• What you need to do: Write out again, word for word, the lines below from the line that holds "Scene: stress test" through the line that holds "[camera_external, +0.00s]", omitting pictures.
^^^^
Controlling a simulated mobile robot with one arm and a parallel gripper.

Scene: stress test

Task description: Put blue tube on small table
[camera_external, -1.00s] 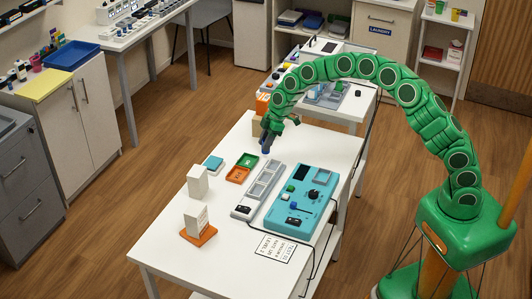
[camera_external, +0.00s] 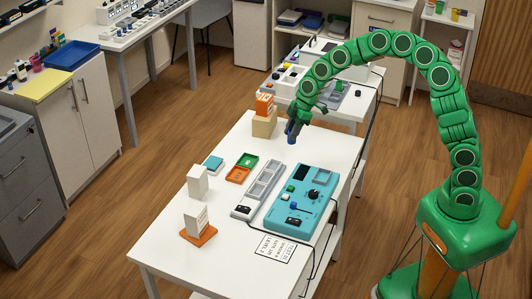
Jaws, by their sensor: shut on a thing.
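The blue tube (camera_external: 292,137) is a small dark blue piece hanging below the end of my green segmented arm. My gripper (camera_external: 296,124) is shut on the tube and holds it over the far right part of the white table (camera_external: 170,251). The tube looks raised above the tabletop; the exact gap is hard to judge. The fingers are small and partly hidden by the wrist. Another table (camera_external: 353,105) with equipment stands behind. I cannot tell which table is the small one.
An orange box on a tan block (camera_external: 264,125) stands left of my gripper. Green and orange trays (camera_external: 238,174), a grey rack (camera_external: 258,190), a teal device (camera_external: 300,197) and white boxes (camera_external: 197,181) occupy the white table. Its front left is clear.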

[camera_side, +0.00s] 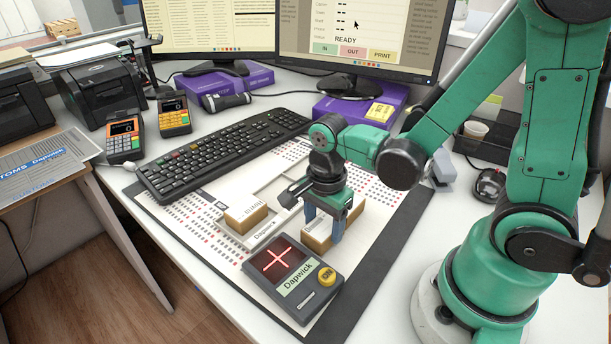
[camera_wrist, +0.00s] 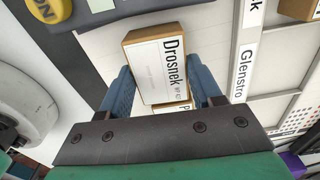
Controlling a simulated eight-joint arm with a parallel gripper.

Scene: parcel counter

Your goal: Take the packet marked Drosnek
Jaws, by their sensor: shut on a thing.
^^^^
• Solution to this exercise:
Scene: stress test

Task description: Put blue tube on small table
[camera_external, -1.00s] 
[camera_external, +0.00s] 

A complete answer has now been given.